▶ Set exercise:
Restrict the output to the lines below starting at the one that contains "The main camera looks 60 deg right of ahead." and ending at the one that contains "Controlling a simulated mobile", and restate them word for word, both ends included.

Records from a data collection
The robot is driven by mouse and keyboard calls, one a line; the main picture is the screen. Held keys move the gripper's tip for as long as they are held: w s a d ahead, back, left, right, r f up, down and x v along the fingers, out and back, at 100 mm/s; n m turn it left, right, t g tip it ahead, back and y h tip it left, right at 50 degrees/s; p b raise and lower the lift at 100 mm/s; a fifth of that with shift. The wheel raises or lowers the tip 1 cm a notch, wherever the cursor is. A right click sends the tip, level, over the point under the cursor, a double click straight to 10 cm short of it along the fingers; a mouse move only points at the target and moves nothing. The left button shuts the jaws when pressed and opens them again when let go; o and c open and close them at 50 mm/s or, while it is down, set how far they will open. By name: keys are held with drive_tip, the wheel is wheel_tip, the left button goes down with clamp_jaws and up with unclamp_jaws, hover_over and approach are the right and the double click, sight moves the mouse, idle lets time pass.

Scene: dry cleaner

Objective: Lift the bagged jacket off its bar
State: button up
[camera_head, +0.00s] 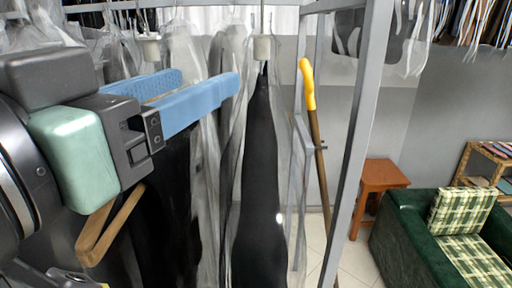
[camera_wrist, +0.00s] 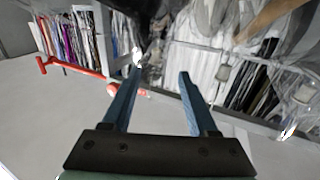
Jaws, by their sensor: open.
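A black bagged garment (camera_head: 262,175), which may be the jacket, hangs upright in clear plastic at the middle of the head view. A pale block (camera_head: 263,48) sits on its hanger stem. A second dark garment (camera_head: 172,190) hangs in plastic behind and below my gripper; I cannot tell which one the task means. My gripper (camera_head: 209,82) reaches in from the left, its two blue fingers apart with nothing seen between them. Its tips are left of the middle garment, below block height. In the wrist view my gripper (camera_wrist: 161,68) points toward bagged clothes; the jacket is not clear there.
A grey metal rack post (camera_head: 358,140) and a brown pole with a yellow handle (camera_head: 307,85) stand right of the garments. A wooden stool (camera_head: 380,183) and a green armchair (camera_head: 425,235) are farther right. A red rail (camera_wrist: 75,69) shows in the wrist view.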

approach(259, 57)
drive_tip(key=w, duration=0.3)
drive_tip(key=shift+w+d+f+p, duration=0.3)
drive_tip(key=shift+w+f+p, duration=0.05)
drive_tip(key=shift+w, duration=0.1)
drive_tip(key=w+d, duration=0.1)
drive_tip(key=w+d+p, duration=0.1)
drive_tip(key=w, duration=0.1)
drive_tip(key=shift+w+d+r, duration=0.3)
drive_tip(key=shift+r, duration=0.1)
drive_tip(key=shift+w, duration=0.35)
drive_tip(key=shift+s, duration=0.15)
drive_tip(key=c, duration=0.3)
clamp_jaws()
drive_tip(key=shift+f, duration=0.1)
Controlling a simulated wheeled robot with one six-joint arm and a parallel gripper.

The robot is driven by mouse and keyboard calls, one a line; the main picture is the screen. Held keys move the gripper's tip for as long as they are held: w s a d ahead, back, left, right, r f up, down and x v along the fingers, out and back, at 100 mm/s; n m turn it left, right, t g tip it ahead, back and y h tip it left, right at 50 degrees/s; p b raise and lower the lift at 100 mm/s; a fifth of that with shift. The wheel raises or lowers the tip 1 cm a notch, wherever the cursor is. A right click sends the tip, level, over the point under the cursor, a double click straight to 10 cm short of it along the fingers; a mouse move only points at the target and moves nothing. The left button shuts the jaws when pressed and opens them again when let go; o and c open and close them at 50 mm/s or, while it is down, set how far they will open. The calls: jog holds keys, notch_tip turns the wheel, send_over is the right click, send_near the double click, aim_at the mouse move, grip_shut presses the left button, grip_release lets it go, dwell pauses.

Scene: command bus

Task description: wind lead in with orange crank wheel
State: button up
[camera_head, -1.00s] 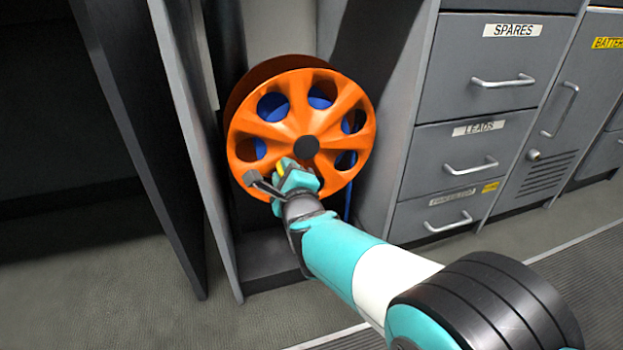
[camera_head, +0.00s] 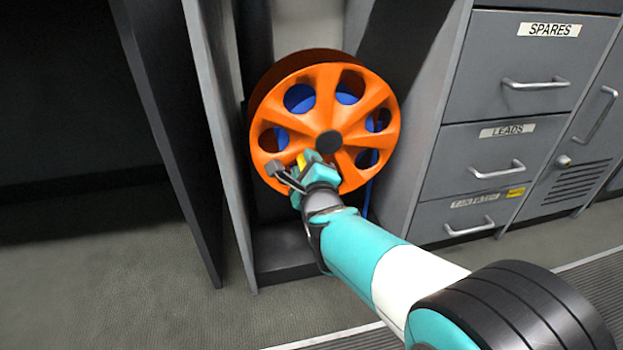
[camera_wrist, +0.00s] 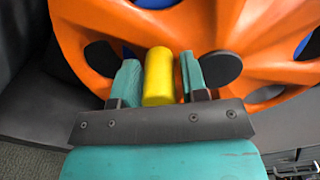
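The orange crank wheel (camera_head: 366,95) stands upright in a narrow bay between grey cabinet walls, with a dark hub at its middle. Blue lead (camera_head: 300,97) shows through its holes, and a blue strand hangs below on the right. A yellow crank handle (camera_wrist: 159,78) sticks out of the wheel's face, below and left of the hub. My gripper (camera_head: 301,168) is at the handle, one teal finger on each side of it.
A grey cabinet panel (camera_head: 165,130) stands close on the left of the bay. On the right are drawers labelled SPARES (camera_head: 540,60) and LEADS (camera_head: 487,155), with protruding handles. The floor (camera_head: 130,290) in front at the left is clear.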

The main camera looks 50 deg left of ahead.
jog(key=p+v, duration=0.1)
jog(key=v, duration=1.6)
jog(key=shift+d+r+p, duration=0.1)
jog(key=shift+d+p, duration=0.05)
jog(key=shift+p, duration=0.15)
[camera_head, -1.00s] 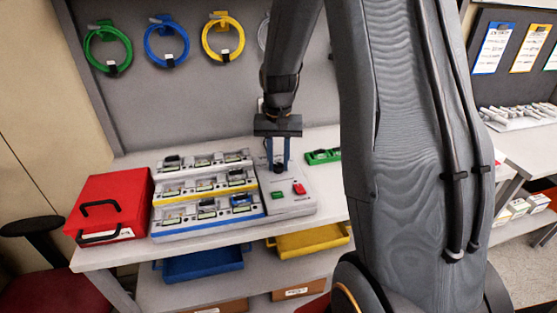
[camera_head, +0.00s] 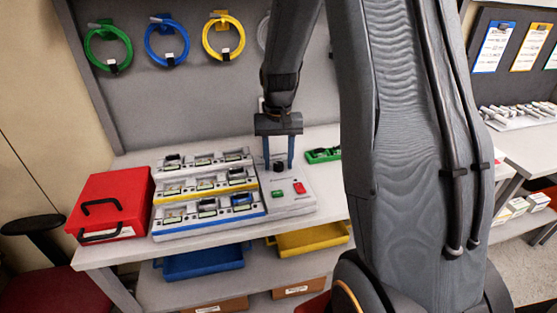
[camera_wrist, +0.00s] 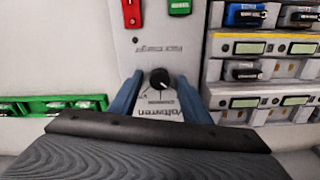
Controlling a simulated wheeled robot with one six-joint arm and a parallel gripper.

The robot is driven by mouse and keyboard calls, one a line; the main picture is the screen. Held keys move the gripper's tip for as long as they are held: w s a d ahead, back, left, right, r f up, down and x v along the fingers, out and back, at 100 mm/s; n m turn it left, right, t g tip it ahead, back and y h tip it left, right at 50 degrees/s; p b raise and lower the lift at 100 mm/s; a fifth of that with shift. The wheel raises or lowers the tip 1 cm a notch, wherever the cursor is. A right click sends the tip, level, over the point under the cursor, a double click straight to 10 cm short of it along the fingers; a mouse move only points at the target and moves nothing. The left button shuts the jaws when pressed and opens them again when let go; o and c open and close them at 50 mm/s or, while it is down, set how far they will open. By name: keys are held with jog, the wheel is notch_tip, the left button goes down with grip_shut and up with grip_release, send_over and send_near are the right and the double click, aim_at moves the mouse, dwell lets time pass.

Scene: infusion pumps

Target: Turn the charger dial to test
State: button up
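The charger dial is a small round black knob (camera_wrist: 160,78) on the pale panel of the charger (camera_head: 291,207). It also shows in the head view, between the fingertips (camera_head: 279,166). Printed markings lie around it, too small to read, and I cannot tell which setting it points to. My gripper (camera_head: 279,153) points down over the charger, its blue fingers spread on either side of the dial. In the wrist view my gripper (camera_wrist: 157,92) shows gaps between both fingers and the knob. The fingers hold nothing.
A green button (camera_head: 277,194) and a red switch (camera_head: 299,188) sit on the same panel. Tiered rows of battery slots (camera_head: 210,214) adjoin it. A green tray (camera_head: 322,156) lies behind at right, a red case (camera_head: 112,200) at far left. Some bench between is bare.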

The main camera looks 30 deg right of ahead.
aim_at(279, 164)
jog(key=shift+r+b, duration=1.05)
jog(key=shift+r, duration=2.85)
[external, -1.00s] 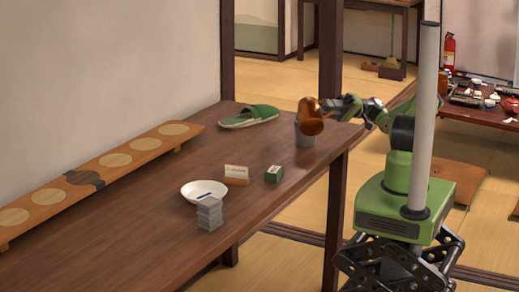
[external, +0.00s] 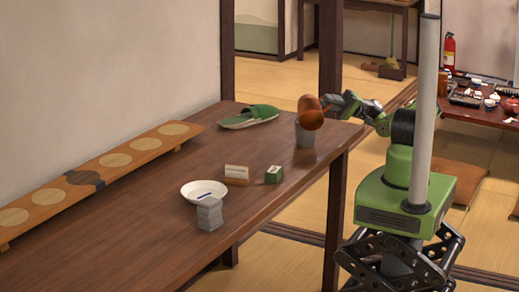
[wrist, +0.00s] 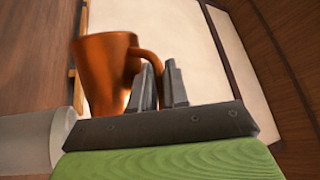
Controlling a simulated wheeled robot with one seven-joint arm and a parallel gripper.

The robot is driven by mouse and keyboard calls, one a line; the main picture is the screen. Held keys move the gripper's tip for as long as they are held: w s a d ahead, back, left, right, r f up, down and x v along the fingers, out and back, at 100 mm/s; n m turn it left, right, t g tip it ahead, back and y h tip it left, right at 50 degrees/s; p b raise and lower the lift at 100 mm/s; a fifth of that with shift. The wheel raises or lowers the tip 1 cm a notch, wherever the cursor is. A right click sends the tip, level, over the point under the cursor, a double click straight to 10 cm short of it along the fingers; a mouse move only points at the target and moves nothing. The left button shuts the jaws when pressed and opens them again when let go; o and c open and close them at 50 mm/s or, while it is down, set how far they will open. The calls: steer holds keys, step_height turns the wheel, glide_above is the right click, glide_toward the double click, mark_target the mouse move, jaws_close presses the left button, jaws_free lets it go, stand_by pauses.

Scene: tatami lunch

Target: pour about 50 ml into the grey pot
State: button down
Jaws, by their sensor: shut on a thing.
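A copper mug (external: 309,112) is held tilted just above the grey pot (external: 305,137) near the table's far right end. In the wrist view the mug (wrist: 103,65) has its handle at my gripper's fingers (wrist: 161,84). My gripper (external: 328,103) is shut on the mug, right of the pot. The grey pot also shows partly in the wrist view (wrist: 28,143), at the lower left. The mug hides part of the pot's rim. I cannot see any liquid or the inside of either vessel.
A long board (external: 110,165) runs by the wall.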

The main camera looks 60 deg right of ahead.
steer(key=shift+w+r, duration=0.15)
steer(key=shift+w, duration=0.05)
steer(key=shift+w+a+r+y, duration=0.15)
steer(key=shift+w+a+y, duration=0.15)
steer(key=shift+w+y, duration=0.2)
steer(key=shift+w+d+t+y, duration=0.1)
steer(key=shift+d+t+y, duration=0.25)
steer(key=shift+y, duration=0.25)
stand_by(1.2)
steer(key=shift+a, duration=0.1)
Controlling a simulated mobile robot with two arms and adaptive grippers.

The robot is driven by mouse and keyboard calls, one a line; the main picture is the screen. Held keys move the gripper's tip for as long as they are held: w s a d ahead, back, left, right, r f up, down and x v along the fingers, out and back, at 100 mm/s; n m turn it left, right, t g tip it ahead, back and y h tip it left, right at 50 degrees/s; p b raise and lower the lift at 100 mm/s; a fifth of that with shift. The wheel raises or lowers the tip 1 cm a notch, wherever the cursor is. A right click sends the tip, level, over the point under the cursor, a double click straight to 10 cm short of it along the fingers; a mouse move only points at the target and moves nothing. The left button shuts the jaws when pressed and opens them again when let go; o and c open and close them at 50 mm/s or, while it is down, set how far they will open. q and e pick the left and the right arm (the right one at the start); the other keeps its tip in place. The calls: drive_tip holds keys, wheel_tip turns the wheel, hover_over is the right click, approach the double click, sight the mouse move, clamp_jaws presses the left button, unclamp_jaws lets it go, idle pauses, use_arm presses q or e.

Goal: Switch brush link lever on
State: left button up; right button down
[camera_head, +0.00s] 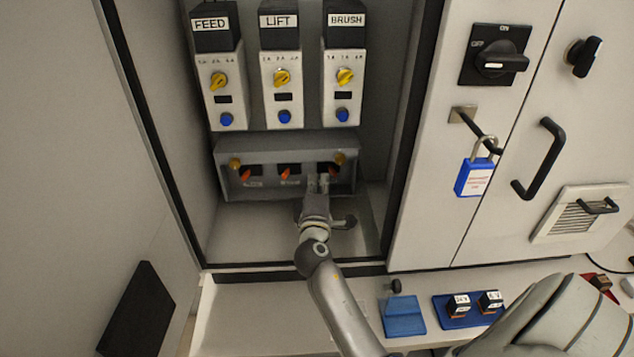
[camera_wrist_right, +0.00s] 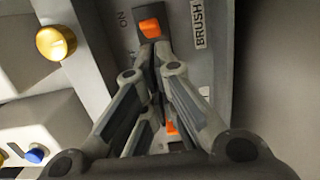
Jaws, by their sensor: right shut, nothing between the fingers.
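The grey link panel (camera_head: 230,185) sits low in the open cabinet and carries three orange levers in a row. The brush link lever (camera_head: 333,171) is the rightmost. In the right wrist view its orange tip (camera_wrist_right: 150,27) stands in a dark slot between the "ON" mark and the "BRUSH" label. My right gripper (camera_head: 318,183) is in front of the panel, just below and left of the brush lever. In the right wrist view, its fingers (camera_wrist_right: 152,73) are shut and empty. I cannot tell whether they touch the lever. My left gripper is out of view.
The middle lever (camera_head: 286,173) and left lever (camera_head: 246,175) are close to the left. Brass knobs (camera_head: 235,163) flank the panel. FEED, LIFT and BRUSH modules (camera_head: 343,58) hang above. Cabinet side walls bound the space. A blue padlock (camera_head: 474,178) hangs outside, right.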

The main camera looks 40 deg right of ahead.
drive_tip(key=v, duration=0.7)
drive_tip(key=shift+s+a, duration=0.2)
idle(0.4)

▶ Solution for this problem:
The main camera looks 60 deg right of ahead.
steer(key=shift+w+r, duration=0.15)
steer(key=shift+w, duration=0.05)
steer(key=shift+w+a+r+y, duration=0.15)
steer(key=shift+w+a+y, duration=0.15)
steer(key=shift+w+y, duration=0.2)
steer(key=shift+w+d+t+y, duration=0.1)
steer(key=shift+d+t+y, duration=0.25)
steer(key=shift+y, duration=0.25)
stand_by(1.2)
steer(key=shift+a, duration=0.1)
Controlling a simulated mobile robot with two arms and adaptive grippers.

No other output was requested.